Haben Ihnen Ihre Gesprächspartner aus der Zivilgesellschaft auch gesagt, woher der Druck auf das System kommen kann?

Die Hoffnung, dass die Europäer und die SADC-Länder Druck ausüben, ist groß, sie ist sehr groß. Ich denke das gilt auch für die Afrikanische Union insgesamt. Die Menschen erhoffen sich Beistand der internationalen Gemeinschaft bei der Vorbereitung und Durchführung der Wahlen - und auch für die Zeit danach. Doch auch oppositionelle Strukturen, die von unten kommen, sind inzwischen sehr gut gefestigt.

Haben Deutschland und die EU denn den richtigen politischen Umgang mit dem Regime in Simbabwe gefunden? Ist die Sanktionspolitik richtig? Oder sollte Deutschland und Europa seine Politik noch einmal überdenken?

Es ist schon so, dass die Investitionsbeschränkungen ein politisches Signal waren. Aber je länger es dauert, umso schwieriger wird es. Ich glaube, dass die Internationale Staatengemeinschaft mit dieser Entscheidung politisch gut reagiert hat, aber wir brauchen jetzt dringend Strategien für den Übergang. Es fängt damit an, dass wir im Gesundheitsbereich einiges mehr machen könnten, aber auch in dem Bereich für Frauen und Mütter.

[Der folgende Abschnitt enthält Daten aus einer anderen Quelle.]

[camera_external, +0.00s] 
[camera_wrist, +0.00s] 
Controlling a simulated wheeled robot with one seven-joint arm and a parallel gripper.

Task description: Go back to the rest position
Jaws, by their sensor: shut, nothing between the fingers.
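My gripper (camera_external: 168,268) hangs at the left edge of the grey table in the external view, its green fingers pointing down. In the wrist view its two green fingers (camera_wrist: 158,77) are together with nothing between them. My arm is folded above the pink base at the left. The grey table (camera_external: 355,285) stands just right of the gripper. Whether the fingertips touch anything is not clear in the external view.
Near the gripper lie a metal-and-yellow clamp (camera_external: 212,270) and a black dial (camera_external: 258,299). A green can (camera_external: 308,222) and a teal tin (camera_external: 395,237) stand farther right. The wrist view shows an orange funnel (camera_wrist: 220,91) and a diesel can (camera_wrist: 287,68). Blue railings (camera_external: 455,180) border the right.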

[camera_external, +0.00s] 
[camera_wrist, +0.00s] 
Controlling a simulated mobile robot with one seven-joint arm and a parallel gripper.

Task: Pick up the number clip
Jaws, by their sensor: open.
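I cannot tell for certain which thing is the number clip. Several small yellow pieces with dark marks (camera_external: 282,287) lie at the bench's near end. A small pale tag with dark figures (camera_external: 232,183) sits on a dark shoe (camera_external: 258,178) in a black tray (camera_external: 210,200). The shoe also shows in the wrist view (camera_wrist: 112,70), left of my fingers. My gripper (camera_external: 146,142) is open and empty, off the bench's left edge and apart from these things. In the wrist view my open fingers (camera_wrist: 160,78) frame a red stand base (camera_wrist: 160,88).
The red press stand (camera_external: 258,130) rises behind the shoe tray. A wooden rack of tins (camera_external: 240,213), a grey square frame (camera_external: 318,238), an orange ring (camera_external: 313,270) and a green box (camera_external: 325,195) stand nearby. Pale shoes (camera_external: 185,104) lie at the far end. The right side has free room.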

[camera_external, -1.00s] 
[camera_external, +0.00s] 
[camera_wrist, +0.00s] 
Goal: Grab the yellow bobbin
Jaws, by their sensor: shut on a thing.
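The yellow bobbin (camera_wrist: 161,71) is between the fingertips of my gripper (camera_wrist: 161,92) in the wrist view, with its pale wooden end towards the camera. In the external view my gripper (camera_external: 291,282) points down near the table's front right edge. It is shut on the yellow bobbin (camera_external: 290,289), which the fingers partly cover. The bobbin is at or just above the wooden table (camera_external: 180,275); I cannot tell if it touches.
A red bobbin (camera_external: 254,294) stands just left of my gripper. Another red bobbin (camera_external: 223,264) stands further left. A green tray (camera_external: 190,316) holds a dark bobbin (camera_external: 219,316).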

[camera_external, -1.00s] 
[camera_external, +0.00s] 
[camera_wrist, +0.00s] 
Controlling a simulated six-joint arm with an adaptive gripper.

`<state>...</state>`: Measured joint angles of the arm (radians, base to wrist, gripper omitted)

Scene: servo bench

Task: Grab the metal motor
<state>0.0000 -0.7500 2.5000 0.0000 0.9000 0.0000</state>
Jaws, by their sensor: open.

Organisationen der Zivilgesellschaft können die Lücken natürlich nicht alleine schließen. Wir haben auch mit Vertretern von Mercedes Benz und VW gesprochen, die vor Ort sind. Sie setzen große Hoffnungen in neue Investitionen. Nach einem Regierungswechsel geht es damit mit Sicherheit ganz schnell. Bestimmte finanzielle Investitionen, die wir unterhalb der Investitionsbeschränkung zugesagt haben, sollte man durchaus tätigen. Zum Beispiel Wege zur Entwicklung des ländlichen Raumes. Das ist ein Infrastrukturprojekt, das dem Land wirklich hilft, wieder auf die Beine zu kommen.